Ah yes, the Analytics of Autumn, our yearly rewind of the Build-Outs of Coffee feature series where we crunch the numbers and make our best efforts to divine any sort of trends to see where specialty coffee is heading. In what has become bizarrely predictive, using responses from the Build-Outs of Coffee gives us a pretty unique glimpse into what coffee looks like today. It gives us a unique insight into the question, “if you were opening a cafe right now, what would it look like?” and have it answered by those who are doing that very thing. It’s real answers from those footing the bill, not just theoretical cafe building with endless supplies of fake money.

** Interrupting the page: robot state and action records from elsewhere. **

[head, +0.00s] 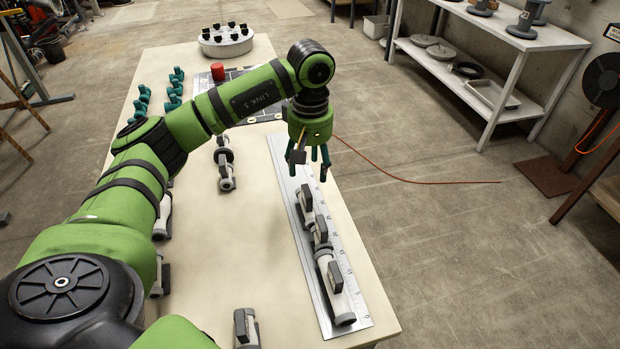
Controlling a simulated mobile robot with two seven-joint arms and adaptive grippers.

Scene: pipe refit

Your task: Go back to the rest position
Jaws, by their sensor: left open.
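My left gripper (309,165) hangs fingers down over the right side of the table (228,262), with its teal fingers apart. It is above the far end of a ruler plate (352,283). Nothing shows between the fingers. A grey pipe run with dark handled fittings (327,262) lies along the plate, on the near side of the gripper. My left arm comes in from the lower left and arches over the table, hiding part of its left side. My right gripper is out of view.
A grey fitting (225,170) lies mid-table; another (246,327) is at the near edge. Teal pieces (173,85) stand in rows at the far left. A red cylinder (218,72) and a round holder (226,44) are at the back. A shelf (480,85) stands right, beyond open floor.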

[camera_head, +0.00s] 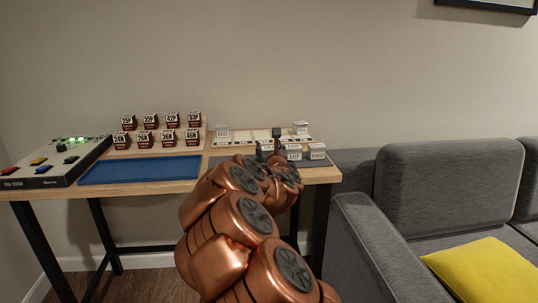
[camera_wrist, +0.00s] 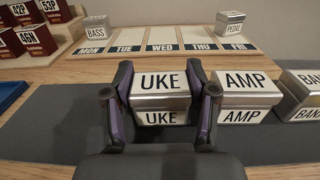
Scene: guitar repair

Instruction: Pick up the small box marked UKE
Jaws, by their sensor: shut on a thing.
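The small box marked UKE (camera_wrist: 160,90) is in the middle of the wrist view, a white-labelled box with silvery edges. It stands upright on the dark grey mat (camera_wrist: 60,124). My gripper (camera_wrist: 163,95) has one finger on each side of the box and is shut on it. I cannot tell any gap between the box and the mat. In the head view my arm largely hides the box, and my gripper (camera_head: 271,150) shows small and dark at the table's right part.
The AMP box (camera_wrist: 248,95) stands close to my right finger, with a BANJ-marked box (camera_wrist: 305,90) beyond. Behind lies a weekday board (camera_wrist: 165,38) with BASS (camera_wrist: 97,30) and PEDAL (camera_wrist: 230,24) boxes. A blue tray (camera_head: 140,170) and grey sofa (camera_head: 450,190) flank the mat.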

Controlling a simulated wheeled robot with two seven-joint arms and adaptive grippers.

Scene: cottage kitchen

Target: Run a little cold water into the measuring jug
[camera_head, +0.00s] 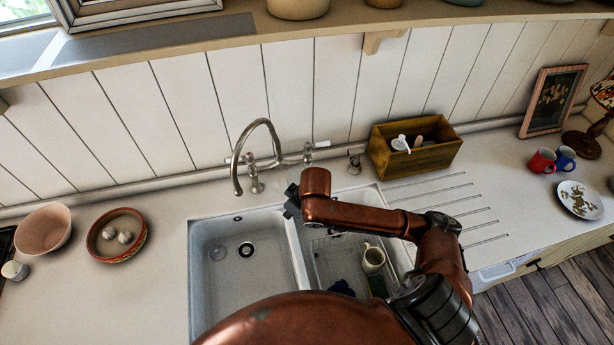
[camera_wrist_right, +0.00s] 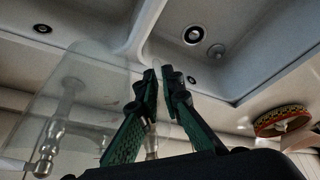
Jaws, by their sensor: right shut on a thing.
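The clear measuring jug (camera_wrist_right: 82,95) shows in the right wrist view, left of the fingers; tap parts show through it. My right gripper (camera_wrist_right: 164,76) is shut on it, though the exact grip point is unclear. In the head view my right gripper (camera_head: 291,205) is near the sink divider, right of the tap spout; I cannot clearly make out the jug there. The curved metal tap (camera_head: 262,125) has its spout over the back of the left basin (camera_head: 245,285). A white-ended lever (camera_head: 322,144) is on its right side. No running water is visible. My left gripper is not in view.
The right basin (camera_head: 398,258) holds a cream mug (camera_head: 373,258) and a dark blue thing (camera_head: 341,288). The left basin looks empty. A wooden box (camera_head: 430,158) stands behind the drainer grooves. A bowl with garlic (camera_head: 101,253) is left of the sink.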

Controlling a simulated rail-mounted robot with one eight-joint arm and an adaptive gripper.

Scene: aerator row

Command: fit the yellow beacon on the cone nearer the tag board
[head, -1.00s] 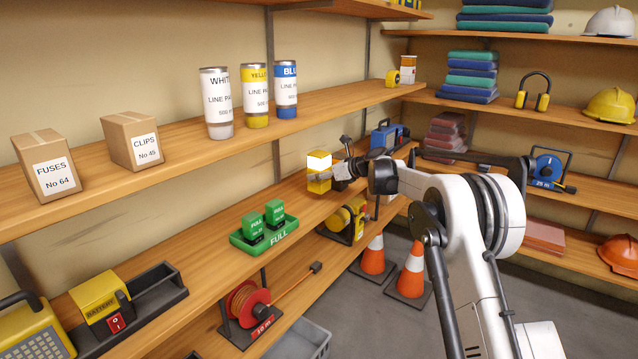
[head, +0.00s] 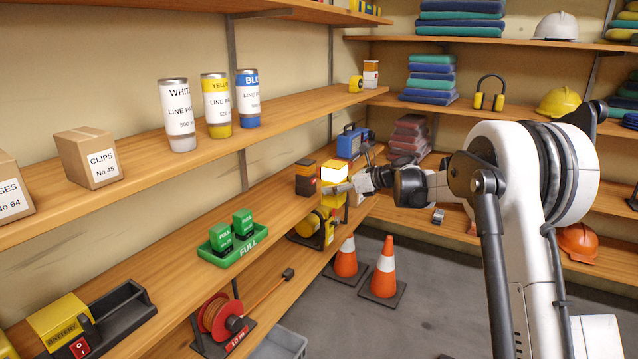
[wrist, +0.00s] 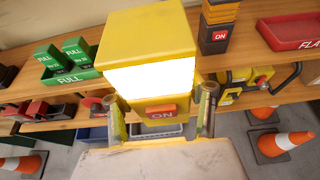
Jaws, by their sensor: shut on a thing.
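My gripper (head: 345,188) is shut on the yellow beacon (head: 333,172), which has a brightly lit white band. In the wrist view the beacon (wrist: 150,40) fills the upper middle, with an orange ON switch low on its front. One finger shows on either side of its base. In the head view it appears in front of the middle shelf's edge; its height above the shelf is hard to judge. Two orange-and-white cones stand on the floor below, a left cone (head: 345,258) and a right cone (head: 384,269). I cannot make out the tag board in either view.
An orange-and-black ON unit (head: 306,178) stands on the shelf left of the held beacon. A green FULL tray (head: 232,256) holds two green units. A yellow reel (head: 318,228) sits below. A red tray (wrist: 285,33) shows in the wrist view. Floor right of the cones is clear.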

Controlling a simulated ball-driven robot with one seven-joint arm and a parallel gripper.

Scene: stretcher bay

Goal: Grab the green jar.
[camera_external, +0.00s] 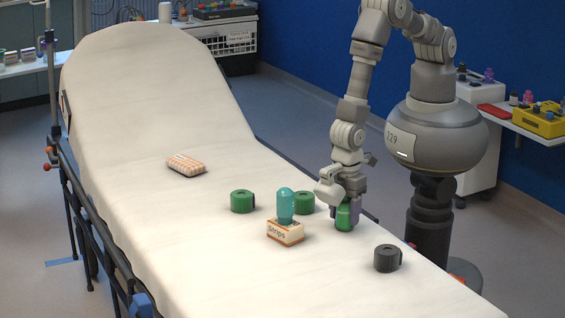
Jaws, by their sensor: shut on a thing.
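The green jar (344,219) is upright on the white stretcher, at the right-hand side of the group of objects. My gripper (345,205) reaches down from above and is shut on the jar, with its fingers covering the jar's upper part. The jar's base is at or very near the stretcher surface; I cannot tell whether it touches.
A teal bottle (286,205) stands at a small "strips" box (285,233). Green rolls (242,201) (304,203) lie to the left of the jar. A dark grey roll (387,258) lies front right. A checked packet (186,166) lies farther back. The stretcher's front left (215,275) is clear.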

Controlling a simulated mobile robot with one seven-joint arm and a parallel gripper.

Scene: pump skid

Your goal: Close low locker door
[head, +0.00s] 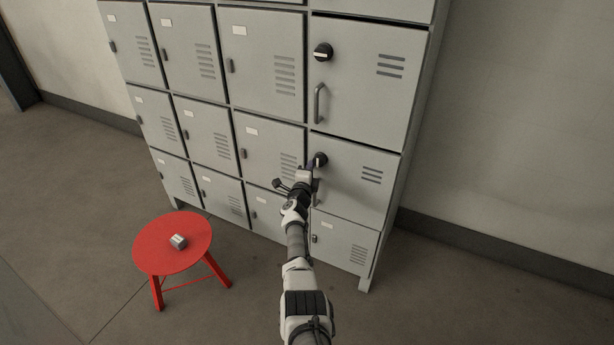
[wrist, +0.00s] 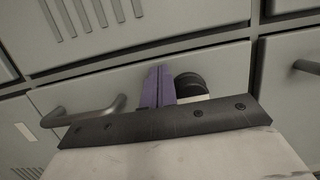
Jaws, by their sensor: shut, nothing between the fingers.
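The low locker door (head: 355,185) is the grey panel in the right column, below a larger door. It has a black round knob (head: 320,159) at its upper left and slot vents at its upper right. It looks about flush with the frame; I cannot tell whether a small gap is left. My gripper (head: 309,169) is at the door's left edge, just beside the knob, and hides most of the handle. In the wrist view its purple fingers (wrist: 158,86) are together and empty, beside the black knob (wrist: 190,86). A bar handle (wrist: 85,114) shows to the left.
The larger door above (head: 365,85) has its own knob and bar handle and looks shut. Several smaller locker doors fill the left columns. A red stool (head: 170,250) with a small grey block (head: 178,241) stands at the lower left. The floor on the right is clear.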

And what are we seeing from this year’s class? In short, we’re finding a continuation of trends from last year and the year before. It’s consistency over flash, functionality or fineness. So to find out what that means—and what it might mean for the future of the cafe in 2023 and beyond—let’s dive deep into the data and see what the Analytics of Autumn has to tell us.

Where Are They Building?

There’s very much an East Coast bias to this year’s Build-Outs of Coffee, at least as far as the US entries go. Of the total 29 US-based Build-Outs this year, 15 of them—over half—came from the easternmost parts of the country, with much of that action running in stride with I-95. Starting all the way down in Florida and hugging the coast all the up to Massachusetts, nine of the cafes weren’t more than 30 miles from various parts of I-95. This includes a sum total of three new cafes in the greater Philadelphia area, which had the highest cafe density for the year. The map points to a codifying trend: the coffee scene in Philly right now is one of the most exciting in the country. And with new players like Persimmon and Thank You Thank You, two of our favorite domestic entries this year, that trajectory is only looking to go up.

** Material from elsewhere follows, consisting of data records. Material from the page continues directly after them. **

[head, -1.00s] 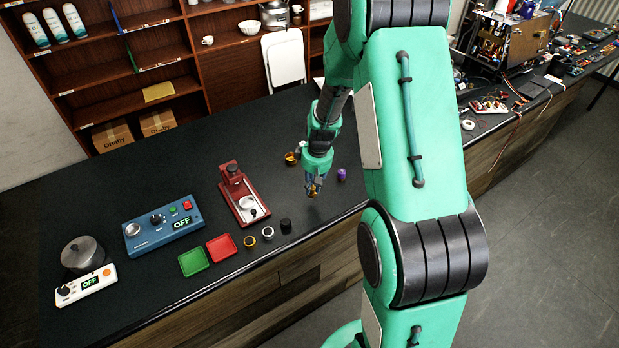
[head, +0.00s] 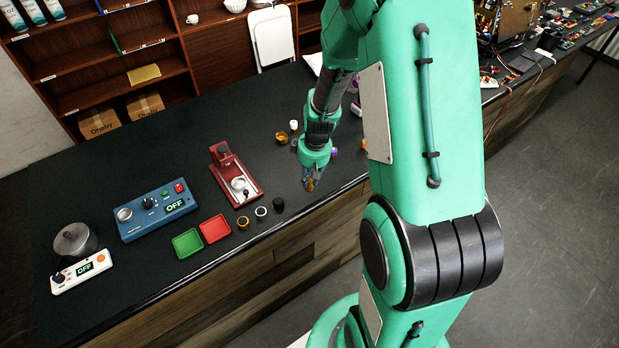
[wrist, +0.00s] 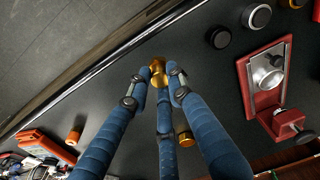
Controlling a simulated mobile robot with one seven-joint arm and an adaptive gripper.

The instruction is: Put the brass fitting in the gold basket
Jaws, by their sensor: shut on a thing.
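My gripper (head: 309,184) is shut on the brass fitting (wrist: 157,72), which shows gold between the fingertips in the wrist view. The gripper (wrist: 158,78) points down by the counter's front edge; its height is hard to judge. A round gold-rimmed piece with a dark middle, likely the gold basket (head: 243,222), stands on the counter left of the gripper, at the end of a row with a silver-rimmed ring (head: 261,211) and a black round piece (head: 278,205). Another gold, cup-like piece (head: 281,137) stands behind the gripper and shows between the fingers in the wrist view (wrist: 185,138).
A red press-like device (head: 235,178), a red tray (head: 214,229), a green tray (head: 187,243) and a blue control box (head: 156,209) stand to the left. A white piece (head: 294,125) and a purple piece (head: 334,152) are near the arm. Counter between the gripper and the row is clear.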

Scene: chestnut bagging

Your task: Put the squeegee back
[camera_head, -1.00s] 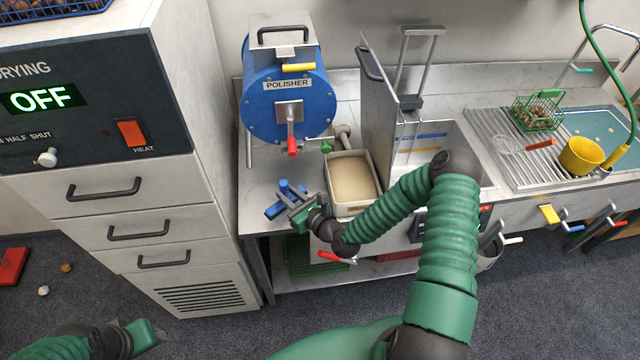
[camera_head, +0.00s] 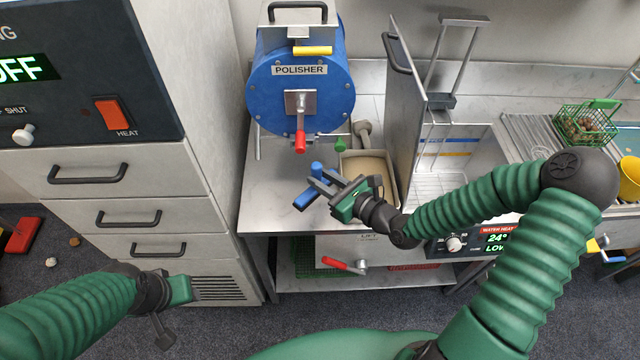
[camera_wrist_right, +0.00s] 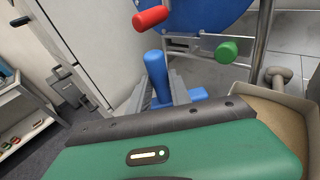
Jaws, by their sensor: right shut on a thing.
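The squeegee appears as a blue piece (camera_head: 304,200) with a second blue end beyond the fingers. In the right wrist view, its upright blue handle (camera_wrist_right: 157,72) and a short blue part stand at the jaws. My right gripper (camera_head: 325,186) is shut on it, above the steel table in front of the polisher and beside the tan-filled box. My left gripper (camera_head: 180,290) is at the lower left, by the drawer cabinet, away from the table. Its finger gap is not clear. The rest of the squeegee is hidden by my right gripper.
The blue polisher (camera_head: 300,95) with a red-handled lever (camera_head: 300,141) stands behind. The tan-filled box (camera_head: 385,163) is beside my right gripper, with a grey knobbed tool (camera_head: 362,130) behind it. A steel tank (camera_head: 450,155) stands to the right. The table's left part is bare.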

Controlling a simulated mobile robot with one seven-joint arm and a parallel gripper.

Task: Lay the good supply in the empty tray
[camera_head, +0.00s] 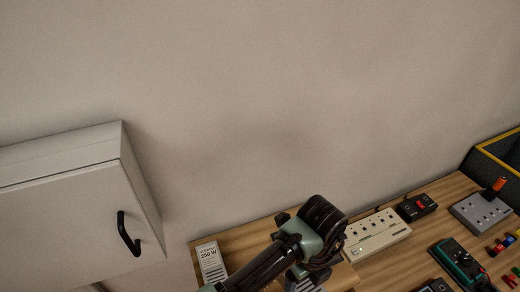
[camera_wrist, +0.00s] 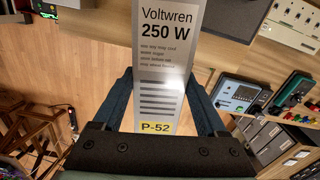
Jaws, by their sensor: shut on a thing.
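A light grey power supply marked Voltwren 250 W (camera_wrist: 165,75), with a yellow P-52 label, sits between the dark fingers of my gripper (camera_wrist: 160,88) in the wrist view. My gripper is shut on it. In the head view my wrist (camera_head: 318,232) is over the left part of the bench and hides most of what is below it; a slotted grey edge shows under it. Another pale unit marked 250 W (camera_head: 210,263) is at the bench's left end. I cannot make out an empty tray, nor whether the held supply is the good one.
The wooden bench (camera_head: 255,237) runs along the wall. A cream socket box (camera_head: 377,232), a black unit (camera_head: 416,207), a grey box (camera_head: 480,212) and a green meter (camera_head: 458,262) stand to the right. A white cabinet (camera_head: 70,215) with a black handle hangs at left.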

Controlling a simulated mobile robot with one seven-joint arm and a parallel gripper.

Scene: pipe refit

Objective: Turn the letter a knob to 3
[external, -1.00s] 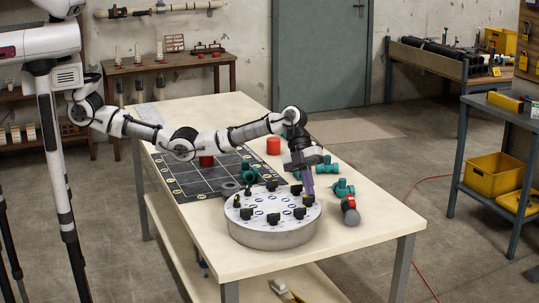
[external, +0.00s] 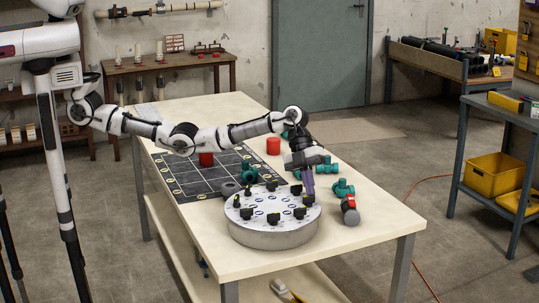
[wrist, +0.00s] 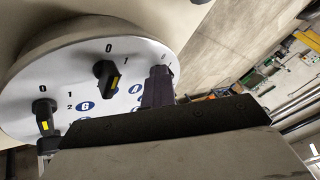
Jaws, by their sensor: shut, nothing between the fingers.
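A round grey drum (external: 272,236) with a white top carries several black knobs with yellow marks. Blue letter badges and digits are printed on the top. In the wrist view, one knob (wrist: 108,73) stands by a 0 and a 1, and another knob (wrist: 45,118) stands further left. One badge reads G (wrist: 86,106). A badge (wrist: 136,88) beside my fingers is partly hidden, so I cannot be sure which knob is the letter a knob. My gripper (external: 309,194) is shut and empty, pointing down at the drum's right rim. Its fingers (wrist: 158,86) hide what lies beneath.
Teal pipe fittings (external: 327,167) and a red-handled valve (external: 350,210) lie right of and behind the drum. A black grid mat (external: 185,178) with a red cylinder (external: 206,159) lies behind left. Another red cylinder (external: 273,146) stands behind. The table's front is clear.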

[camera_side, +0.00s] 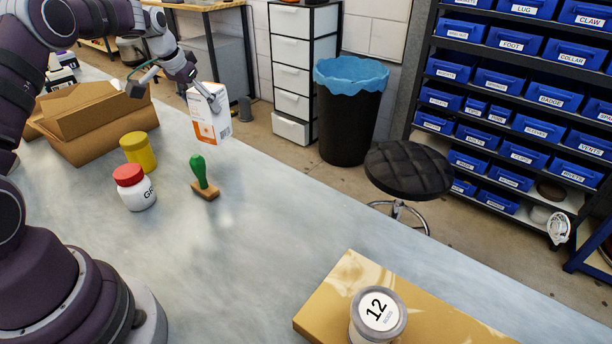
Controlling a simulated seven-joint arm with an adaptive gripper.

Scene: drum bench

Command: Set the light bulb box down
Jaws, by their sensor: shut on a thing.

Persimmon Coffee in Philadelphia

But perhaps most exciting this year were all the international cafes first appearing in the 2022 Build-Outs of Coffee. This year saw a total of nine non-US cafes from four different continents. And while the UK remains well represented, it was the producing countries that brought the most show-stoppingly gorgeous cafes for 2022, full stop. 43 Factory in Vietnam, Tropicalia and Cafe San Alberto in Colombia, and Coffee Relief in Ecuador, these were the cafes that truly had to be seen to be believed. They’ll have you checking to make sure your passport hasn’t expired.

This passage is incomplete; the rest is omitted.